A bipartisan limit on tax credits, costing Virginia $12 billion a year in potential revenue, made its way through a Senate committee Tuesday.
But not before Sen. Henry Marsh, D-Richmond, demanded to know why the bill didn’t impose a tighter rein on new credits.
The bill, sponsored by Del. Ben Cline, R-Rockbridge County, requires any future tax credits given to large businesses expire after five years.
In an unusual show of unity, Del. David Englin, D-Alexandria, joined Cline in supporting the bill in front of the Senate Finance Committee.

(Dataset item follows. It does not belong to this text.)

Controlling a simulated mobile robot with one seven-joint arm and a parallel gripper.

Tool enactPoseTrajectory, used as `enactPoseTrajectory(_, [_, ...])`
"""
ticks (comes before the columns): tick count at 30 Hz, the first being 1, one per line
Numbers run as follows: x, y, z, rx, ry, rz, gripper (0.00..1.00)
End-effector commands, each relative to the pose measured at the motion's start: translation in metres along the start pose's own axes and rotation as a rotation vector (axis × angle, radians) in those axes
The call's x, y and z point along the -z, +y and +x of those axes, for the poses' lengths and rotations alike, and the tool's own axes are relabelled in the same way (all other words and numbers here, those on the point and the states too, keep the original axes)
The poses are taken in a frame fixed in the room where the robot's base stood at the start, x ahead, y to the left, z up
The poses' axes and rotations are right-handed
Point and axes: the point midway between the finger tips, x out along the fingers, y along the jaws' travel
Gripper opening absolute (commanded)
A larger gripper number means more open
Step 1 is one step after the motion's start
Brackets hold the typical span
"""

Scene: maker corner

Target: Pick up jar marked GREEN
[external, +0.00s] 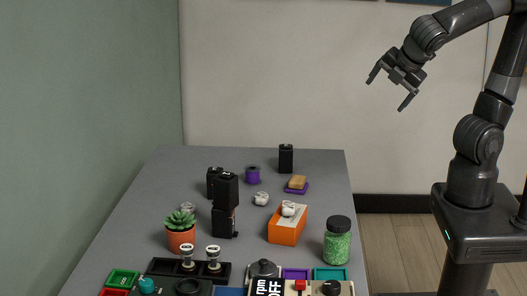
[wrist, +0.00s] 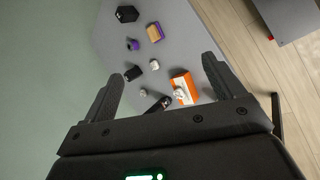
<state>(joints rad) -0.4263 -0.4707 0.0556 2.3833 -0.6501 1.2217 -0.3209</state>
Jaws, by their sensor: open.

Cline is a co-chairman of the House Conservative Caucus, while Englin is co-chairman of the Progressive Caucus.
“If you are doing five years, why not three?” asked Marsh, advocating the state start capturing revenue quicker.
Cline replied, “I would just say we are trying to find a balance that gets this bill passed, and those who would prefer there not be anything in the code are willing to accept five years.”
Englin, responding to Marsh, said he and Cline were “trying to institute a policy that the General Assembly doesn’t put new tax credits into the code” without setting an expiration date.
The state has at least 187 tax preferences, with a $12.5 billion impact on revenues, Cline said. Most of the credits have no expiration date, and if they do, legislators often grant extensions.